Work out how many lines of the data hold the string "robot", and reply with that number alone.
-- Start INFORMATION SHOWN --
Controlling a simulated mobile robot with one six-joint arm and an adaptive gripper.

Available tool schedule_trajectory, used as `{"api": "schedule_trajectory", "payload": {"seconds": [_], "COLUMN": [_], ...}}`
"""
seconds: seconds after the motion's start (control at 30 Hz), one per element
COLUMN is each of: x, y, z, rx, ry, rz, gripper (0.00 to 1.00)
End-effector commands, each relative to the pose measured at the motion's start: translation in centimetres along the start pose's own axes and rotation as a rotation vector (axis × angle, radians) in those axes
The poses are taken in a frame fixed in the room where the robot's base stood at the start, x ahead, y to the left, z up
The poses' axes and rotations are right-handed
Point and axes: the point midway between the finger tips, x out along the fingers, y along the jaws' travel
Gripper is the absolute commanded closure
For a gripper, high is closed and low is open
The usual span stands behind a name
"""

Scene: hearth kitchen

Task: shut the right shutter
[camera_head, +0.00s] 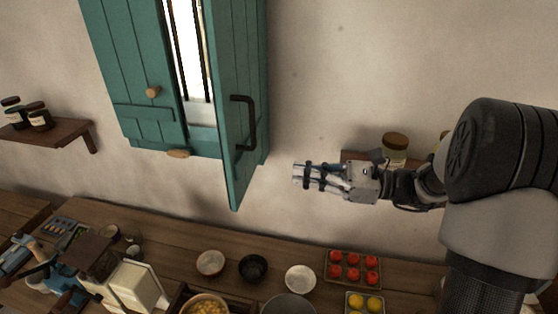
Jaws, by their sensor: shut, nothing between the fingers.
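The right shutter (229,110) is a teal wooden panel that stands swung out from the window, so bright light shows in the gap beside it. A dark bar handle (248,122) is fixed on its right-hand face. The left shutter (135,70) lies flat across the left part of the window and has a round wooden knob (153,92). My gripper (298,175) is shut and empty. It points left, to the right of the right shutter and a little below the handle, apart from both.
A small wall shelf with a jar (395,146) is behind my gripper. Another shelf (50,138) with jars is at the left. The counter below holds bowls (253,268), a tray of red items (352,268) and a tray of yellow ones (364,303). Bare wall lies right of the window.

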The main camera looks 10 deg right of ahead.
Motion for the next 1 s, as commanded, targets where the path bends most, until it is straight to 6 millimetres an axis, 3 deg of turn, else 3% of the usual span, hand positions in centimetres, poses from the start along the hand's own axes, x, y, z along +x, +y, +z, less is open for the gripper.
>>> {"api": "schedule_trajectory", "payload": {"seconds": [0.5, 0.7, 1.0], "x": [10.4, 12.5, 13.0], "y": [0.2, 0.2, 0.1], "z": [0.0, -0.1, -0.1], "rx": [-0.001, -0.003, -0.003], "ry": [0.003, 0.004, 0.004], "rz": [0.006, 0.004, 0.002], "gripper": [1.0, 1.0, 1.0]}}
-- End INFORMATION SHOWN --
EXERCISE SOLUTION: 2